The article was issued with an accompanying AGU press release on July 7. Leifert of AGU reported to Mann(1811):
We issued the press release at 3:40 p.m. EDT Monday, July 7. It was sent to 900 science writers worldwide on our distribution list and posted on EurekAlert!, the AAAS web site for science press releases. Almost immediately, we received requests for the full article from The New York Times, USA Today, National Public Radio, Toronto Star, San Jose Mercury News, Cox Newspapers, Richmond Times-Dispatch, and four freelancers. It was too late for most Europeans to receive the release
Monday, so we expect additional requests Tuesday morning.
Leifert also reported (5047) to Jones and Mann that the article had been distributed to a Senate briefing on July 10:
Mike and Phil,
Perhaps more relevant than which media have already carried the story, copies of your Eos paper were distributed at a Senate briefing yesterday, and the minority (i.e., Democratic Party) staff is inviting Mike to appear at a hearing later in the month. (I trust Mike got and responded to the message??)
Mann had indeed got the message, replying (4664):
Yes, I’ve been in touch w/ a representative for the minority. I’m looking forward to doing this. Will keep you all posted of what happens,
On July 14, Moseley-Thompson wrote to Mann, saying that Soon had contacted AGU to question the peer review process, causing a giggle among Moseley-Thompson and the others:
I thought I would gag when I heard that Soon contacted AGU to question the nature of the review (to which your piece was subjected)
The Climategate-2 emails show the “nature of the review” quite clearly.

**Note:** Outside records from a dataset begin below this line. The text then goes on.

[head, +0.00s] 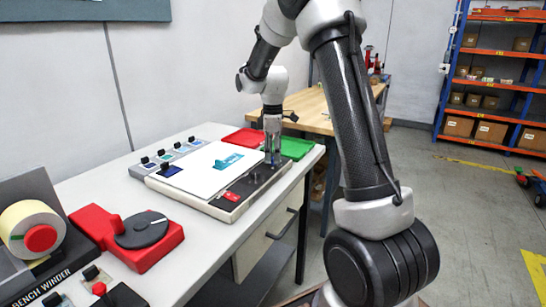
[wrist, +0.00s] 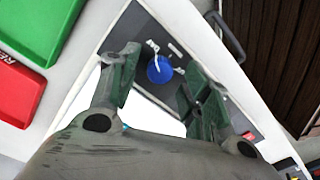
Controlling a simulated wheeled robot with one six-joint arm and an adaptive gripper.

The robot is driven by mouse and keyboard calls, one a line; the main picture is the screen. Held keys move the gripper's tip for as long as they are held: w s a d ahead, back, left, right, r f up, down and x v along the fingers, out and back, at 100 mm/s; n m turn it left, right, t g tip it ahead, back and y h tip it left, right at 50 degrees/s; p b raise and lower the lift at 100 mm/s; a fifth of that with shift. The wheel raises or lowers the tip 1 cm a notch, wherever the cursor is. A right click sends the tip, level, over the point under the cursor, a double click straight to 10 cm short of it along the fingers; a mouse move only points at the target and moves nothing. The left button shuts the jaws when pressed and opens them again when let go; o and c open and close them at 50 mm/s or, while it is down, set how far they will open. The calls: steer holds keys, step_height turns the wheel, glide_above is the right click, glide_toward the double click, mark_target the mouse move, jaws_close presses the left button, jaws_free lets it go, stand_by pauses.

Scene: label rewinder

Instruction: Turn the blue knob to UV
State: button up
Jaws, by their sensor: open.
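The blue knob (wrist: 160,69) shows in the wrist view as a round knob on a dark panel strip, with a pale line across it. In the head view my gripper (head: 272,158) points down over the far end of the dark strip (head: 251,187) of the white-topped machine (head: 205,172). The knob is not clearly visible there.
A red tray (head: 244,137) and a green tray (head: 297,148) lie beyond the machine. A red button (head: 232,196) is on the strip nearer me. A red unit with a dark disc (head: 140,231) and a bench winder (head: 32,240) stand on the near left of the bench.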

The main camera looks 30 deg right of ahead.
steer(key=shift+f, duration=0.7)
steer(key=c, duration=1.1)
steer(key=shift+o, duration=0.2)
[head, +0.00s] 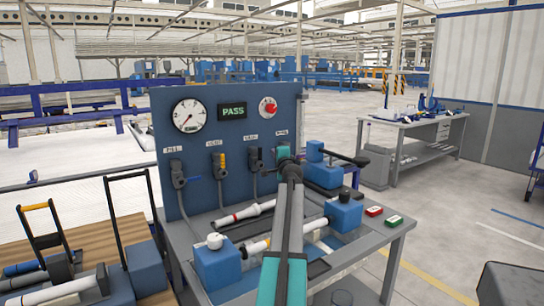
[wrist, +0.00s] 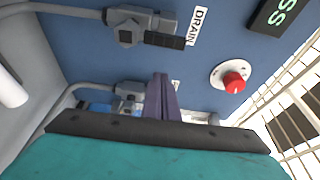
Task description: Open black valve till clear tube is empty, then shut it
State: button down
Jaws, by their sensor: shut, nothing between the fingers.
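The black-handled valve (head: 255,160) sits on the blue panel under the DRAIN label, its handle roughly upright. It also shows in the wrist view (wrist: 165,39), clear of my fingers. My gripper (head: 284,153) is in front of the panel, right of that valve, by the rightmost label. In the wrist view the dark fingers (wrist: 163,98) are together and empty, overlapping another valve (wrist: 128,95); contact cannot be told.
The panel carries a gauge (head: 189,115), a PASS display (head: 233,112) and a red knob (head: 268,107). The vent valve has a yellow handle (head: 218,160). Blue clamp blocks (head: 217,265) stand on the bench.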

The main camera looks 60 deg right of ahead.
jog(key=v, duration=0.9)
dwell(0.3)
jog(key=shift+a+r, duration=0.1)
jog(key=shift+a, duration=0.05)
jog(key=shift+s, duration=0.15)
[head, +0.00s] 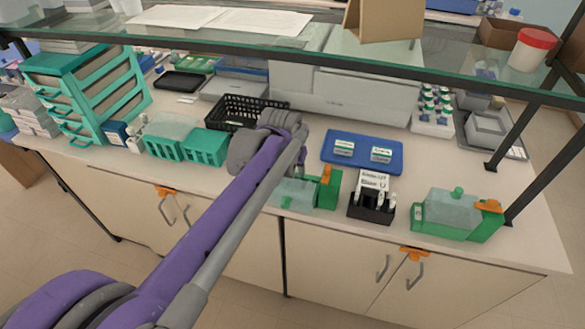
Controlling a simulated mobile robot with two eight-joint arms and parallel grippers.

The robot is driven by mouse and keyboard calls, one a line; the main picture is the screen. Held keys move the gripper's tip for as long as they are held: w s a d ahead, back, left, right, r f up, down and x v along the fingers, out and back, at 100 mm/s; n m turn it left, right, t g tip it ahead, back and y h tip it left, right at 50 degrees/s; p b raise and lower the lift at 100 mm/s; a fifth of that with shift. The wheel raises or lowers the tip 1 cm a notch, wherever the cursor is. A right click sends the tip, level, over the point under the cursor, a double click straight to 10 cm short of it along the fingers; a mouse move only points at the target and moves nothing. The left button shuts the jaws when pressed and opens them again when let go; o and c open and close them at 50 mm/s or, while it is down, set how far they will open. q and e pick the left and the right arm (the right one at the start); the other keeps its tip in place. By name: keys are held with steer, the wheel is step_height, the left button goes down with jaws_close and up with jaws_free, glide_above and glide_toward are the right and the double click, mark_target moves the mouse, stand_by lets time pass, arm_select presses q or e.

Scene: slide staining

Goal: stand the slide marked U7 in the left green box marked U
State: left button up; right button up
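A blue tray (334,160) lies on the bench with two white-labelled slides, one on its left (344,145) and one on its right (381,155); their marks are too small to read. The left green box (332,190) has a pale translucent top and an orange part; my arm partly covers it. The right green box (450,232) stands farther right. Marks on the boxes are not legible. My left arm reaches in from the lower left, and its wrist end is left of the tray, above the bench. Its fingers are hidden or unclear. My right gripper is out of view.
A black rack (371,213) with white items stands between the green boxes. Teal bins (205,148), a black basket (222,116) and a teal drawer rack (88,90) are to the left. A glass shelf (390,68) spans above the bench's rear.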

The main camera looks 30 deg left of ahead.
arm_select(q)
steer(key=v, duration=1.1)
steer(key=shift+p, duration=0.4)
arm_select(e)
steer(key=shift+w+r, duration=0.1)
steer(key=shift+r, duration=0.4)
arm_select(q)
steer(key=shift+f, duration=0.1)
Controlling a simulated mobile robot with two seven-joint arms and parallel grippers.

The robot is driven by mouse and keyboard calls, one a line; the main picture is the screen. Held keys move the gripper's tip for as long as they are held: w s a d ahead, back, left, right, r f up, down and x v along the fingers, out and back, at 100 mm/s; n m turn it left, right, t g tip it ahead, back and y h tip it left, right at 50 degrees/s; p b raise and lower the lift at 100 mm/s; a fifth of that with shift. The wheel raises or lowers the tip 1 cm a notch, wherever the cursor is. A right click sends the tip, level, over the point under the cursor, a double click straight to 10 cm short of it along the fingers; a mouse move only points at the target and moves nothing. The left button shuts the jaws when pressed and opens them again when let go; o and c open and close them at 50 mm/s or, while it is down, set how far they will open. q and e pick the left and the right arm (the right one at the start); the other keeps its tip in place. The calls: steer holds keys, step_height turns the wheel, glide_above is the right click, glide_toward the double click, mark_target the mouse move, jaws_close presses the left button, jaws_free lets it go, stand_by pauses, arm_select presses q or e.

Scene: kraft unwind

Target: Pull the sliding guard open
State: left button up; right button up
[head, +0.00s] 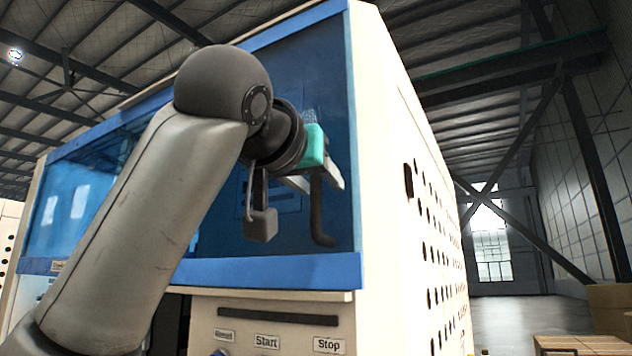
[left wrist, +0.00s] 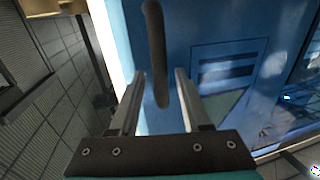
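The sliding guard (head: 255,272) is a blue-framed panel with a tinted window on the cream machine, and it looks closed. Its dark, bent bar handle (head: 319,215) stands upright near the guard's right side. My left gripper (head: 322,182) is at the handle, its fingers pointing toward the guard. In the left wrist view the handle (left wrist: 156,50) runs down between the two open fingers (left wrist: 157,88), with a visible gap on each side. The guard's blue face (left wrist: 185,25) fills the background there. My arm hides part of the guard in the head view. My right gripper is not in view.
Below the guard is a cream control panel with labels, including Start (head: 267,342) and Stop (head: 329,346). The machine's perforated side wall (head: 425,200) stands to the right. Cardboard boxes (head: 585,344) sit at the lower right, with open floor (head: 505,315) behind.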

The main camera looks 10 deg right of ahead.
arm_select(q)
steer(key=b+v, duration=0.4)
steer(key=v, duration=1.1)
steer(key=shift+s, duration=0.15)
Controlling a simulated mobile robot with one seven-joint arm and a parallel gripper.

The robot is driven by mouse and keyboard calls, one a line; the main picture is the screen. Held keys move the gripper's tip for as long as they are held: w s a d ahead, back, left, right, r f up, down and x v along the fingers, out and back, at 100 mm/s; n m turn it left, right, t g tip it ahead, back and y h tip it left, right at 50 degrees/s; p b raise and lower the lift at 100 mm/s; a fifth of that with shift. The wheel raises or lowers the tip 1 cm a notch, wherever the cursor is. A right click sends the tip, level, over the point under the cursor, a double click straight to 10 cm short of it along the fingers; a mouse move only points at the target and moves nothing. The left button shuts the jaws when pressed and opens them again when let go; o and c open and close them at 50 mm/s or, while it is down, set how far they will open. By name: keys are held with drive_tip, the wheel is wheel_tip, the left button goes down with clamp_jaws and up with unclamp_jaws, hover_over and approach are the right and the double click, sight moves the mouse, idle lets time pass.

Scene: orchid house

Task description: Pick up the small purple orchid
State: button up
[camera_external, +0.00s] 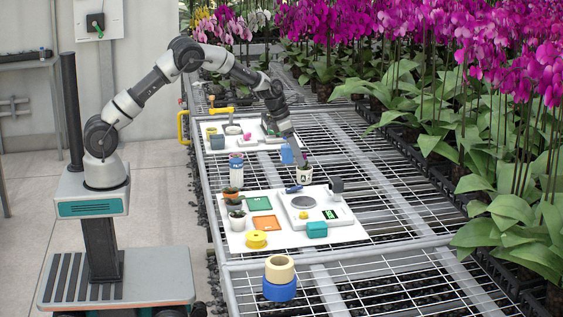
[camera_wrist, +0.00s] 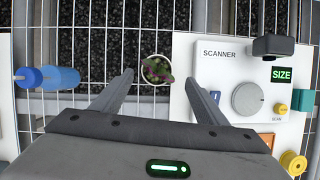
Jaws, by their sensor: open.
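The small purple orchid (camera_wrist: 157,69) shows in the wrist view from above, as pink-purple bloom and green leaves in a round pale pot. It stands on the wire bench, between and slightly beyond my fingertips. In the external view its white pot (camera_external: 305,174) stands right at the far end of the scanner board, just under my gripper (camera_external: 299,157), which hides most of the plant. My gripper (camera_wrist: 158,80) is open and empty, pointing down, one finger on each side of the pot in the wrist view. I cannot tell whether the fingers touch it.
Tape rolls (camera_external: 280,289) stand nearer; tall orchids (camera_external: 500,55) line the right.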

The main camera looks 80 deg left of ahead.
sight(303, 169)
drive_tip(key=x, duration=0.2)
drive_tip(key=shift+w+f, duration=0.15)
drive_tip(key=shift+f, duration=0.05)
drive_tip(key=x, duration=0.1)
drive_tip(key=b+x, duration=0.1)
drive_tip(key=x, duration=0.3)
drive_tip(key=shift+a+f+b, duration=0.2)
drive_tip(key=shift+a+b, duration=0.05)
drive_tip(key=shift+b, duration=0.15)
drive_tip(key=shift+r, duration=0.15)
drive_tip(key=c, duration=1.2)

On a personal note, I might add that I did not receive similarly expedited treatment when I sought to respond to a defamatory article at EOS by Tom Crowley (for which Crowley has apologized privately, but not publicly.) EOS spent six months before getting a reviewer and, even though the reviewer conceded that I had legimitate grievances, Eos rejected the article as now being no longer newsworthy.